Report on Erta Ale (Ethiopia) — 8 December-14 December 2004
Smithsonian / US Geological Survey Weekly Volcanic Activity Report, 8 December-14 December 2004
Managing Editor: Gari Mayberry
Please cite this report as:
Global Volcanism Program, 2004. Report on Erta Ale (Ethiopia). In: Mayberry, G (ed.), Weekly Volcanic Activity Report, 8 December-14 December 2004. Smithsonian Institution and US Geological Survey.
13.6°N, 40.67°E; summit elev. 613 m
All times are local (unless otherwise noted)
During a trip to Erta Ale on 4 December, a group of scientists from SVE-SVG observed no activity in the lava lake in the volcano's South Pit crater. A solidified lava crust covered the crater floor about 15 m below the crater rim. The group also saw that new activity within North crater had produced a solidified lava bulge filling about 4/5 of the crater floor.
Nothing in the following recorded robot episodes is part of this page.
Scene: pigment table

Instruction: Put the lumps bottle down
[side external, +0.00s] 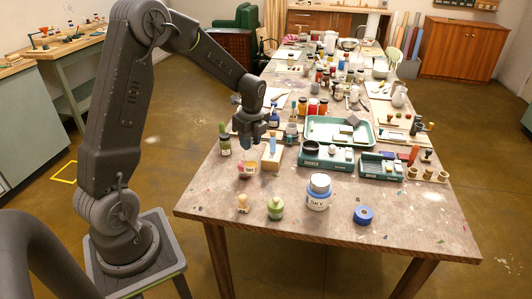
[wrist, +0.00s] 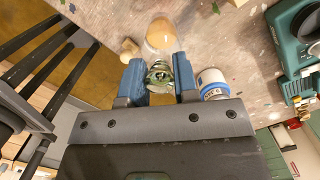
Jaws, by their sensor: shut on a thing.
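The lumps bottle is a clear glass vessel (side external: 249,168) with ochre matter inside. In the wrist view the bottle (wrist: 160,36) sits between the two blue fingers, its ochre part away from my wrist. My gripper (side external: 253,143) is shut on it, pointing down near the table's left edge; its fingers (wrist: 160,82) also show in the wrist view. The bottle looks upright and low over the wooden table (side external: 330,235). I cannot tell whether its base touches the table. My fingers hide its upper part in the side view.
Green trays (side external: 327,158) lie to the right.

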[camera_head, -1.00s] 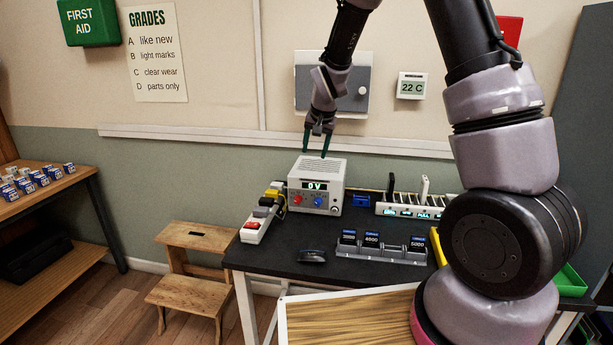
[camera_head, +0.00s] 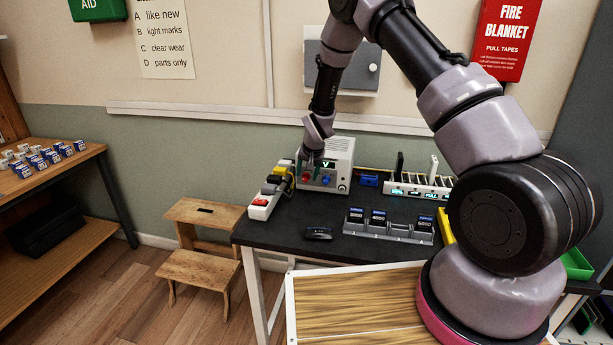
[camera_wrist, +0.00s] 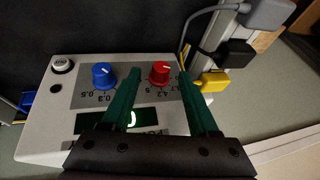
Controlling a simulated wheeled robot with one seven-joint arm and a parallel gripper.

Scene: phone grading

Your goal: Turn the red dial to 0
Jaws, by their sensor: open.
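The red dial (camera_wrist: 160,73) is a round knob on the front panel of a pale grey power supply box (camera_wrist: 45,125). In the wrist view it lies just past my two green fingertips, nearer the right one. The box also stands on the dark table in the head view (camera_head: 342,150), its display partly hidden by my arm. The red dial (camera_head: 305,178) shows there beside my fingers. My gripper (camera_wrist: 200,82) is open and empty, its fingers spread on either side of the red dial. Whether a finger touches the dial I cannot tell. A blue dial (camera_wrist: 104,75) sits left of it in the wrist view.
A power strip (camera_head: 265,202) with black and yellow plugs stands left of the box. A rack of batteries (camera_head: 388,229) and a dark mouse-like object (camera_head: 318,233) lie in front. A charging hub (camera_head: 420,187) is to the right.

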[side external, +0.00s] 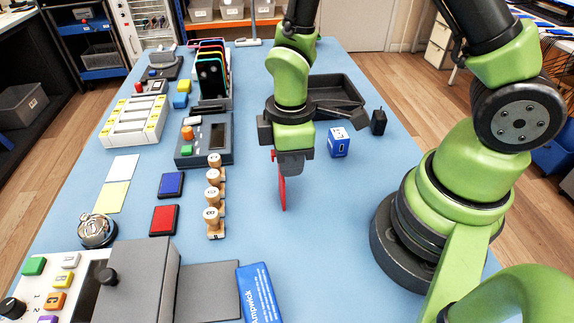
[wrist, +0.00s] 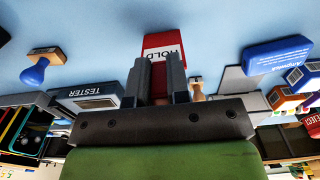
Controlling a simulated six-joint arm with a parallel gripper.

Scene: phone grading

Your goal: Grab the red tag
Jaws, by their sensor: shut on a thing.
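The red tag (side external: 282,188) hangs upright below my gripper (side external: 276,156) in the side view, over the blue table. In the wrist view the red tag (wrist: 163,45) shows a white band with the word HOLD, and my gripper (wrist: 161,62) is shut on it. The fingers cover part of the tag. In the side view its lower end is close to the table, and I cannot tell whether it touches.
Several wooden stamps (side external: 213,190) stand left of the tag, with a red ink pad (side external: 164,220) and a blue ink pad (side external: 171,185) beyond. A grey tester (side external: 204,138), a blue box (side external: 338,142) and a black tray (side external: 335,92) stand behind. The table (side external: 330,240) is clear in front.

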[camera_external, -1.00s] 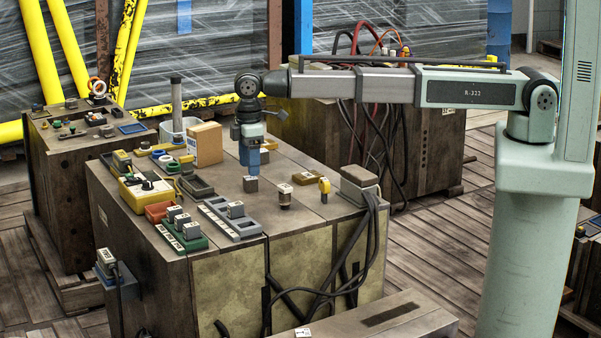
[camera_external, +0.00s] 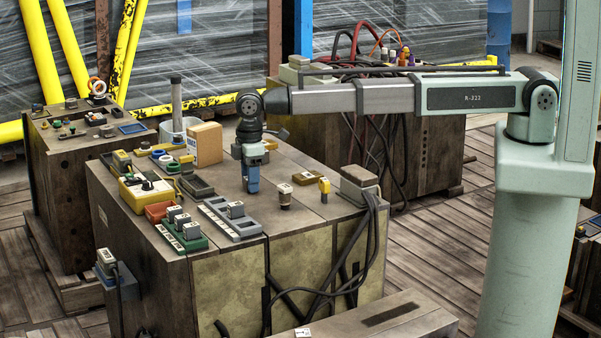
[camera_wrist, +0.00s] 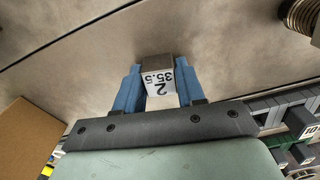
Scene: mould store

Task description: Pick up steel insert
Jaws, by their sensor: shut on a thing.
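The steel insert (camera_wrist: 158,82) is a small grey block with a white top label reading "2" and "35.5". In the wrist view it sits between the two blue fingers of my gripper (camera_wrist: 158,72), one on each side. In the external view my gripper (camera_external: 251,188) points down at the top of the large brown block (camera_external: 300,215), and its fingers hide most or all of the insert. My gripper is shut on the insert. I cannot tell whether the insert touches the surface under it.
A grey rack (camera_external: 222,222) and a green rack (camera_external: 183,240) hold more small blocks at the front left. A cardboard box (camera_external: 206,144) stands behind left. Some surface around my gripper is clear.

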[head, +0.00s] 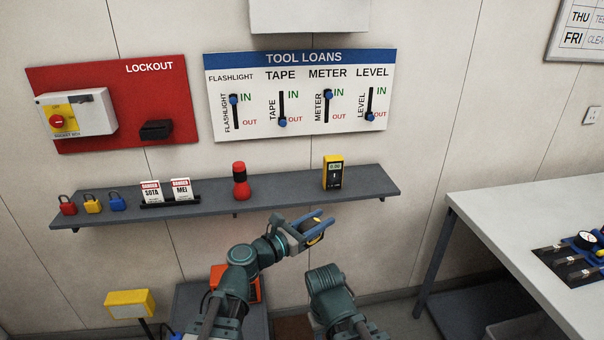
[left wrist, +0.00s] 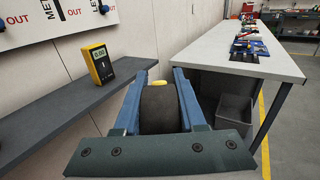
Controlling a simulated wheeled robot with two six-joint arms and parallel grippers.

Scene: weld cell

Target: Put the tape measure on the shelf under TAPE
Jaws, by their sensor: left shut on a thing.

Degassing from several small hornitos occurred in the central part of the lava bulge. During the evening, ten small incandescent vents were visible at the periphery of the lava bulge. In the morning, two plumes rose above the volcano.
Geologic Background. Erta Ale is an isolated basaltic shield that is the most active volcano in Ethiopia. The broad, 50-km-wide edifice rises more than 600 m from below sea level in the barren Danakil depression. Erta Ale is the namesake and most prominent feature of the Erta Ale Range. The volcano contains a 0.7 x 1.6 km, elliptical summit crater housing steep-sided pit craters. Another larger 1.8 x 3.1 km wide depression elongated parallel to the trend of the Erta Ale range is located SE of the summit and is bounded by curvilinear fault scarps on the SE side. Fresh-looking basaltic lava flows from these fissures have poured into the caldera and locally overflowed its rim. The summit caldera is renowned for one, or sometimes two long-term lava lakes that have been active since at least 1967, or possibly since 1906. Recent fissure eruptions have occurred on the N flank.